I ran a little experiment (code and results) to measure the performance impact of adjoint_sensitivies(sol, solver, g) vs adjoint_sensitivies(sol, solver, g, nothing, (dgdu, dgdp)). It turns out that including (dgdu, dgdp) introduces a ~50x slowdown. This isn't super high-priority for me, since my problems are relatively small, but I figured it would be something to note.

That is something to note, but it might be more calculations just because the integrand now (properly) changes, making it take more values to converge. That will need a deep dive.

ChrisRackauckas commented 2 years ago

This is all properly documented and such in the v7 release, so I'm closing it.

https://sensitivity.sciml.ai/dev/manual/direct_adjoint_sensitivities/#SciMLSensitivity.adjoint_sensitivities

Though @frankschae I do think it would be more clear in the docs if it was dgdu_continuous and dgdp_continuous. Thoughts?

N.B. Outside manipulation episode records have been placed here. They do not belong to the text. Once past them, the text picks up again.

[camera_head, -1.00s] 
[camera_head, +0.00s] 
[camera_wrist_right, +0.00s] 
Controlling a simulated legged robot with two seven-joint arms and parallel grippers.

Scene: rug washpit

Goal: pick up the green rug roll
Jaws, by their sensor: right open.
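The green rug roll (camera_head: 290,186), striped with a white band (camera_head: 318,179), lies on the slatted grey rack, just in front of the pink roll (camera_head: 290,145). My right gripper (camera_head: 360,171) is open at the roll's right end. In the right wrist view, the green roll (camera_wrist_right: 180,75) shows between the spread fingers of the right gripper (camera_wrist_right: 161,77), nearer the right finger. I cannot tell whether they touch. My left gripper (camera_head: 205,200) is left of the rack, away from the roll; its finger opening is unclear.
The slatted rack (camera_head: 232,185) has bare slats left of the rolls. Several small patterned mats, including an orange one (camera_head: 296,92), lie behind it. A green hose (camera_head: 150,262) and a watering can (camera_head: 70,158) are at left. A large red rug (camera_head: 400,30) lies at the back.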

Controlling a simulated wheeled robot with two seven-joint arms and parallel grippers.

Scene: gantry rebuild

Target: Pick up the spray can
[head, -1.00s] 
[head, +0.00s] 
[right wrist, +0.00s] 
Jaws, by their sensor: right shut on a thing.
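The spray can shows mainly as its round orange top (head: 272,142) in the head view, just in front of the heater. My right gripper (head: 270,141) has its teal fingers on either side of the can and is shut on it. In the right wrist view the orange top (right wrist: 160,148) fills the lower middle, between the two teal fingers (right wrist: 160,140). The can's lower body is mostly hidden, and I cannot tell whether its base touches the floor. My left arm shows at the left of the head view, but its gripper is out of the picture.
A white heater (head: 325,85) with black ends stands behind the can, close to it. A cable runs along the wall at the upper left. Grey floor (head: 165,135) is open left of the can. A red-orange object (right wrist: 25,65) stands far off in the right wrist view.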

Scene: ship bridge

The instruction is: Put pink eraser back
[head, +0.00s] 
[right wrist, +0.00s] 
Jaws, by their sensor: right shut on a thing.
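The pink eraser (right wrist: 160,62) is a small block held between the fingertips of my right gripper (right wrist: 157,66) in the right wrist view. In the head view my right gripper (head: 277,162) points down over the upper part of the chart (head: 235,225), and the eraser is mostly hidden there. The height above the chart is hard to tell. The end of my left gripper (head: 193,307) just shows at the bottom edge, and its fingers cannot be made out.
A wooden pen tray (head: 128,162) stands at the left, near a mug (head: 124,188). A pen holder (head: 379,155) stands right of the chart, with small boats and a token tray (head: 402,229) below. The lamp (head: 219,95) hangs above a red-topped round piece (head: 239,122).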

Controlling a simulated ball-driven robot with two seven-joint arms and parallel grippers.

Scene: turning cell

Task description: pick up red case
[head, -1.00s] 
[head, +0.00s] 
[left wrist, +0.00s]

ChrisRackauckas commented 2 years ago

https://github.com/SciML/SciMLSensitivity.jl/pull/675 puts a nice cap on this, since there is now

                                     dgdu_discrete::DG1 = nothing,
                                     dgdp_discrete::DG2 = nothing,
                                     dgdu_continuous::DG3 = nothing,
                                     dgdp_continuous::DG4 = nothing,

making each term explicit, no more overloading of the term dg with tuples and all.